Reproduce, word for word, every line from the first one down to the line containing "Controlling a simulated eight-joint", and nothing else.

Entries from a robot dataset
++++
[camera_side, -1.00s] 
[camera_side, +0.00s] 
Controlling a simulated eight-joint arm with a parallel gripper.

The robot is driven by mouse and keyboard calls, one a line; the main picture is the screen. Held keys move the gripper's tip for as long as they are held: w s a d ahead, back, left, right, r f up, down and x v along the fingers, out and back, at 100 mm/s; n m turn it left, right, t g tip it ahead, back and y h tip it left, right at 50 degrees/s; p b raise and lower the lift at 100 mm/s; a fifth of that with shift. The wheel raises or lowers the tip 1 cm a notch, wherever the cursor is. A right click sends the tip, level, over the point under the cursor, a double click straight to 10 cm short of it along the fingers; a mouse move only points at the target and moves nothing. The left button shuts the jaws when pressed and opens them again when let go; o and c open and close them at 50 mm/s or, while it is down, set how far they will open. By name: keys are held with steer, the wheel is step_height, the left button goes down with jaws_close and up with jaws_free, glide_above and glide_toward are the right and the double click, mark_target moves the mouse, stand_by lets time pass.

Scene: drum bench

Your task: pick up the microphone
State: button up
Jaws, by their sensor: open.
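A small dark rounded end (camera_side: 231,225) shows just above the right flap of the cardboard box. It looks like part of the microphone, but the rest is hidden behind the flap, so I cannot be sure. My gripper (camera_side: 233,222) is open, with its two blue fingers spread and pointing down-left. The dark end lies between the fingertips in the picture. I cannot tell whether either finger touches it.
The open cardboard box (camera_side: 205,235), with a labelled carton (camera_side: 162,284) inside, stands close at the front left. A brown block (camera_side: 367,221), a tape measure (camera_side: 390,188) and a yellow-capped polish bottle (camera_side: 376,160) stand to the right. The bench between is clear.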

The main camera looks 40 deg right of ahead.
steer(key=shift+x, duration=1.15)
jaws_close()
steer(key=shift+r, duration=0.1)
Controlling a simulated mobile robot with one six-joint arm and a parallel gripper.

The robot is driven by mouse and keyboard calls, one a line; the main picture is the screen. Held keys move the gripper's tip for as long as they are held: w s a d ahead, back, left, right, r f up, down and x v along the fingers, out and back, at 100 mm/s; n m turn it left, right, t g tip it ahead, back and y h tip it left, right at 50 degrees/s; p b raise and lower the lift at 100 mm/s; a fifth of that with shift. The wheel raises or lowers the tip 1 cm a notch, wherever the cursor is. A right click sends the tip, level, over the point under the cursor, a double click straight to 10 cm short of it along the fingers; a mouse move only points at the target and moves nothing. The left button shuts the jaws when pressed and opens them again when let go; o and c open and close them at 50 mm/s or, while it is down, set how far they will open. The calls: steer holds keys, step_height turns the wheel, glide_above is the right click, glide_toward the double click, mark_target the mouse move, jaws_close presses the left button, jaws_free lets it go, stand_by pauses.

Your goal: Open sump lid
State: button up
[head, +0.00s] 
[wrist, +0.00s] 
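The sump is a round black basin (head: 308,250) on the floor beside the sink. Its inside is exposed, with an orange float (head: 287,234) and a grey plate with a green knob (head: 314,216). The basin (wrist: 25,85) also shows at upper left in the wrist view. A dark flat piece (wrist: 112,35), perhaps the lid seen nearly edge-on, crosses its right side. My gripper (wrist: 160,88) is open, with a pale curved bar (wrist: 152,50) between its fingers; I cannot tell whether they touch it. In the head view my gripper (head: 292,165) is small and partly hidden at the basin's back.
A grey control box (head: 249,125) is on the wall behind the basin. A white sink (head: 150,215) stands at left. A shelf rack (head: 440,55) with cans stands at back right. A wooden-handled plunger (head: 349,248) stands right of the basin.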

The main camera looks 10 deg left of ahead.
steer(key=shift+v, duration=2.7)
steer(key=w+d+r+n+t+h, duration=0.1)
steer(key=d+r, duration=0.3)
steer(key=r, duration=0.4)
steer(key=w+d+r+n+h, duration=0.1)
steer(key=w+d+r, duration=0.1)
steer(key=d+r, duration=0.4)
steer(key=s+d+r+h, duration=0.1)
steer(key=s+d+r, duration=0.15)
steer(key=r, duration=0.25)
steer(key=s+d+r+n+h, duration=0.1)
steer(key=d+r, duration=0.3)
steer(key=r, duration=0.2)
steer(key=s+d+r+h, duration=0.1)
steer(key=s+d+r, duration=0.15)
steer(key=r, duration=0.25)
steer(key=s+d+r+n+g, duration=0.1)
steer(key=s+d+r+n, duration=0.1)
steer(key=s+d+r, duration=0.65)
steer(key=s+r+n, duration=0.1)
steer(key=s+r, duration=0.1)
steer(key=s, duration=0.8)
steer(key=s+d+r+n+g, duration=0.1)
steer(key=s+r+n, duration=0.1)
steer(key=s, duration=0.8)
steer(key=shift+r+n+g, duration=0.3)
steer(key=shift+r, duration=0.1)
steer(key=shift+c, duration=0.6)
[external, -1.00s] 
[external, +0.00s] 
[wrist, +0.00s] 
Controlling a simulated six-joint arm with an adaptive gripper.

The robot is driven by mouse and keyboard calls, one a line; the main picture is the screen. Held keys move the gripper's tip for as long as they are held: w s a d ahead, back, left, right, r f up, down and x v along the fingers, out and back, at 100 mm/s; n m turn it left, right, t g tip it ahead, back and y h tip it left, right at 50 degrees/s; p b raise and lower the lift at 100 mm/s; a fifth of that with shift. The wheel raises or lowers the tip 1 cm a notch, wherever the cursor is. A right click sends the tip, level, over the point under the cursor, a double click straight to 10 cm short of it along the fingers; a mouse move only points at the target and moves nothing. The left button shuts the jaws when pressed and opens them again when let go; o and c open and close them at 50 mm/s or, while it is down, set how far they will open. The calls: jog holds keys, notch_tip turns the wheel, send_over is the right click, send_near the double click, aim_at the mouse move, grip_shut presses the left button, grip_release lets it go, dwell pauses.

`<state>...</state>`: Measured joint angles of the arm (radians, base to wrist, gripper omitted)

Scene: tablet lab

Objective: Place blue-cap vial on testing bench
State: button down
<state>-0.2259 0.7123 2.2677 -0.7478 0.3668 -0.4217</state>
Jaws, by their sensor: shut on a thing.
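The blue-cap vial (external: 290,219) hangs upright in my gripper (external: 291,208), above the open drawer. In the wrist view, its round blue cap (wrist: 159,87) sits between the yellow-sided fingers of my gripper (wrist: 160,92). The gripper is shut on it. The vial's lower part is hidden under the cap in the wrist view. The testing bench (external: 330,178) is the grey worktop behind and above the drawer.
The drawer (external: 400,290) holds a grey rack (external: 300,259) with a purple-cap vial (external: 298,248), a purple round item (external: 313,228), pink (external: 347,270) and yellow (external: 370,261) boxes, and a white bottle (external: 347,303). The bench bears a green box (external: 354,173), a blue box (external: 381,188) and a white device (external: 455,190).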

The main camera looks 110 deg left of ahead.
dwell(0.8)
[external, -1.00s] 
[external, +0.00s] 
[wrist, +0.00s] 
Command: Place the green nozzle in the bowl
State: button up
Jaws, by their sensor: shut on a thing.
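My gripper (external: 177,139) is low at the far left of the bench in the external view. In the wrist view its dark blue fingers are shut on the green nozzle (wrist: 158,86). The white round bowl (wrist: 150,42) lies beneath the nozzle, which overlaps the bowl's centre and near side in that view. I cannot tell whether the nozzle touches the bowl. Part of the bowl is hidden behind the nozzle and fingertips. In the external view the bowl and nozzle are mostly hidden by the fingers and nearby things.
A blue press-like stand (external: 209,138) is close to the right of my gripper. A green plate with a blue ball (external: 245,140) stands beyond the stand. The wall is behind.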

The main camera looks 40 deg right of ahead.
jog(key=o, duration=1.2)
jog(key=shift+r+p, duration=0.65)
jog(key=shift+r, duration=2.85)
++++
■ **Solution for this task**:
[camera_side, -1.00s] 
[camera_side, +0.00s] 
Controlling a simulated eight-joint arm with a parallel gripper.

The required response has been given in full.